_REQUIREMENTS:_
Copy the records below exactly as they appear.

_STORED ROWS:_
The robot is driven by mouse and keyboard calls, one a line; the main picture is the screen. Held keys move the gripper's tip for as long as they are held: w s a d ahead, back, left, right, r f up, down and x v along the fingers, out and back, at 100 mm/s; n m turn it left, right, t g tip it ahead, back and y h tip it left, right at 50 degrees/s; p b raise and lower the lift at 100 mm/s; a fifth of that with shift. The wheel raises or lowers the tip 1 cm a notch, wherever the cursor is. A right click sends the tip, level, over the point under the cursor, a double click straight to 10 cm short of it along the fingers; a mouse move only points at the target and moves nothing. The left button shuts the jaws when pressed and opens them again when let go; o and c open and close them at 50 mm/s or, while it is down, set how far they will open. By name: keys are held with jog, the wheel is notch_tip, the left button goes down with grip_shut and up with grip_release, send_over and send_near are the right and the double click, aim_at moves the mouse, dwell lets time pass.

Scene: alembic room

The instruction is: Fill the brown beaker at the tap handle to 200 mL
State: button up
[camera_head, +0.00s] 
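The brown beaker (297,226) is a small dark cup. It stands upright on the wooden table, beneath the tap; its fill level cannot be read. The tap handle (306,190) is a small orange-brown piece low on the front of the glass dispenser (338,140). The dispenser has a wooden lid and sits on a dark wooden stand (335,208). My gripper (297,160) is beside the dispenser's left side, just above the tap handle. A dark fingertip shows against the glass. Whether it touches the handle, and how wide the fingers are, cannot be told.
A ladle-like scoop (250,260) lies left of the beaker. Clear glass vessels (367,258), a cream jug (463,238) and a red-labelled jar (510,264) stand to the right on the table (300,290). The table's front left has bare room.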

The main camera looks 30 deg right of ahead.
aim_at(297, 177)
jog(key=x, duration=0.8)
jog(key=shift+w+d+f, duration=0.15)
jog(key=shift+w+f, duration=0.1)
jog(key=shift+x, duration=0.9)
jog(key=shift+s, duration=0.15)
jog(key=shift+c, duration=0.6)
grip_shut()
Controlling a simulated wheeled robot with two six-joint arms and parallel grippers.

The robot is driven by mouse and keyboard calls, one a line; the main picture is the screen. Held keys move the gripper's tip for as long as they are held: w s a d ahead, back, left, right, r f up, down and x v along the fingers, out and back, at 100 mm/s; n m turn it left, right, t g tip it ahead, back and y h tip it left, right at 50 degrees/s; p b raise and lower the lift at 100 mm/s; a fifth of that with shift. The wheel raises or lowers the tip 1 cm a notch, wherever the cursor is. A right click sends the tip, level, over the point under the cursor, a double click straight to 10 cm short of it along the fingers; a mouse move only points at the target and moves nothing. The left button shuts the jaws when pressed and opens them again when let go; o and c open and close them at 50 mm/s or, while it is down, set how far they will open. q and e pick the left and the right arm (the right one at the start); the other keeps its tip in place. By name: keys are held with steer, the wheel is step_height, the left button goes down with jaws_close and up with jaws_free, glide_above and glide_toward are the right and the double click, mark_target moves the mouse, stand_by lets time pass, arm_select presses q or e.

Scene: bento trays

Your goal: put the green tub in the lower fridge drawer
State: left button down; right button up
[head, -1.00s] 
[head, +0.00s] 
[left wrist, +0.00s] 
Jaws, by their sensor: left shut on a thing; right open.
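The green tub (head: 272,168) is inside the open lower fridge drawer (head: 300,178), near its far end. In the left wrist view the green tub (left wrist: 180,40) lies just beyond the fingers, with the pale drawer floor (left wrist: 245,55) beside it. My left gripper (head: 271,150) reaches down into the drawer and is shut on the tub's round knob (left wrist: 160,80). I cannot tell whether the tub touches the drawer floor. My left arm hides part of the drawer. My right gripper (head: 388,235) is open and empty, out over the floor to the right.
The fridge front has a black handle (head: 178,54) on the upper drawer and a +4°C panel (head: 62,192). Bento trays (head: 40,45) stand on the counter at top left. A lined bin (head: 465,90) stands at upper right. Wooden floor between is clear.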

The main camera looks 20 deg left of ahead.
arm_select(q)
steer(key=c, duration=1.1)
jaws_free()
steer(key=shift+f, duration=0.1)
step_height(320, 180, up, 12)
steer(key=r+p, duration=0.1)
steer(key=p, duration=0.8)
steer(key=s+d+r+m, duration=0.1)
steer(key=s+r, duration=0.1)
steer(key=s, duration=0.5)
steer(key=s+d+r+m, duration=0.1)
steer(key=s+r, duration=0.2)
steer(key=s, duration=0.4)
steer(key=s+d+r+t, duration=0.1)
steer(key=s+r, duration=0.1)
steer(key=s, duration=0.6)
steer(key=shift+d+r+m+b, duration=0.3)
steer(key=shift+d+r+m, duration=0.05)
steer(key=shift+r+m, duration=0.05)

_EXERCISE ANSWER:_
The robot is driven by mouse and keyboard calls, one a line; the main picture is the screen. Held keys move the gripper's tip for as long as they are held: w s a d ahead, back, left, right, r f up, down and x v along the fingers, out and back, at 100 mm/s; n m turn it left, right, t g tip it ahead, back and y h tip it left, right at 50 degrees/s; p b raise and lower the lift at 100 mm/s; a fifth of that with shift. The wheel raises or lowers the tip 1 cm a notch, wherever the cursor is. A right click sends the tip, level, over the point under the cursor, a double click straight to 10 cm short of it along the fingers; a mouse move only points at the target and moves nothing. The left button shuts the jaws when pressed and opens them again when let go; o and c open and close them at 50 mm/s or, while it is down, set how far they will open. By name: keys are held with jog, the wheel is notch_tip, the left button goes down with grip_shut and up with grip_release, send_over and send_near are the right and the double click, aim_at moves the mouse, dwell lets time pass.

Scene: alembic room

The instruction is: Fill the brown beaker at the tap handle to 200 mL
State: button up
[camera_head, +0.00s] 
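The brown beaker (297,226) is a small dark cup. It stands upright on the wooden table, beneath the tap; its fill level cannot be read. The tap handle (306,190) is a small orange-brown piece low on the front of the glass dispenser (338,140). The dispenser has a wooden lid and sits on a dark wooden stand (335,208). My gripper (297,160) is beside the dispenser's left side, just above the tap handle. A dark fingertip shows against the glass. Whether it touches the handle, and how wide the fingers are, cannot be told.
A ladle-like scoop (250,260) lies left of the beaker. Clear glass vessels (367,258), a cream jug (463,238) and a red-labelled jar (510,264) stand to the right on the table (300,290). The table's front left has bare room.

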The main camera looks 30 deg right of ahead.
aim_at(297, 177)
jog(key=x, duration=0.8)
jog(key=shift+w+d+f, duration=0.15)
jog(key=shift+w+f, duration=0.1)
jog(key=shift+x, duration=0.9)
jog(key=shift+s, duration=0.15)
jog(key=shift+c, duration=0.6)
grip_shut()
Controlling a simulated wheeled robot with two six-joint arms and parallel grippers.

The robot is driven by mouse and keyboard calls, one a line; the main picture is the screen. Held keys move the gripper's tip for as long as they are held: w s a d ahead, back, left, right, r f up, down and x v along the fingers, out and back, at 100 mm/s; n m turn it left, right, t g tip it ahead, back and y h tip it left, right at 50 degrees/s; p b raise and lower the lift at 100 mm/s; a fifth of that with shift. The wheel raises or lowers the tip 1 cm a notch, wherever the cursor is. A right click sends the tip, level, over the point under the cursor, a double click straight to 10 cm short of it along the fingers; a mouse move only points at the target and moves nothing. The left button shuts the jaws when pressed and opens them again when let go; o and c open and close them at 50 mm/s or, while it is down, set how far they will open. q and e pick the left and the right arm (the right one at the start); the other keeps its tip in place. By name: keys are held with steer, the wheel is step_height, the left button goes down with jaws_close and up with jaws_free, glide_above and glide_toward are the right and the double click, mark_target moves the mouse, stand_by lets time pass, arm_select presses q or e.

Scene: bento trays

Your goal: put the green tub in the lower fridge drawer
State: left button down; right button up
[head, -1.00s] 
[head, +0.00s] 
[left wrist, +0.00s] 
Jaws, by their sensor: left shut on a thing; right open.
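The green tub (head: 272,168) is inside the open lower fridge drawer (head: 300,178), near its far end. In the left wrist view the green tub (left wrist: 180,40) lies just beyond the fingers, with the pale drawer floor (left wrist: 245,55) beside it. My left gripper (head: 271,150) reaches down into the drawer and is shut on the tub's round knob (left wrist: 160,80). I cannot tell whether the tub touches the drawer floor. My left arm hides part of the drawer. My right gripper (head: 388,235) is open and empty, out over the floor to the right.
The fridge front has a black handle (head: 178,54) on the upper drawer and a +4°C panel (head: 62,192). Bento trays (head: 40,45) stand on the counter at top left. A lined bin (head: 465,90) stands at upper right. Wooden floor between is clear.

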The main camera looks 20 deg left of ahead.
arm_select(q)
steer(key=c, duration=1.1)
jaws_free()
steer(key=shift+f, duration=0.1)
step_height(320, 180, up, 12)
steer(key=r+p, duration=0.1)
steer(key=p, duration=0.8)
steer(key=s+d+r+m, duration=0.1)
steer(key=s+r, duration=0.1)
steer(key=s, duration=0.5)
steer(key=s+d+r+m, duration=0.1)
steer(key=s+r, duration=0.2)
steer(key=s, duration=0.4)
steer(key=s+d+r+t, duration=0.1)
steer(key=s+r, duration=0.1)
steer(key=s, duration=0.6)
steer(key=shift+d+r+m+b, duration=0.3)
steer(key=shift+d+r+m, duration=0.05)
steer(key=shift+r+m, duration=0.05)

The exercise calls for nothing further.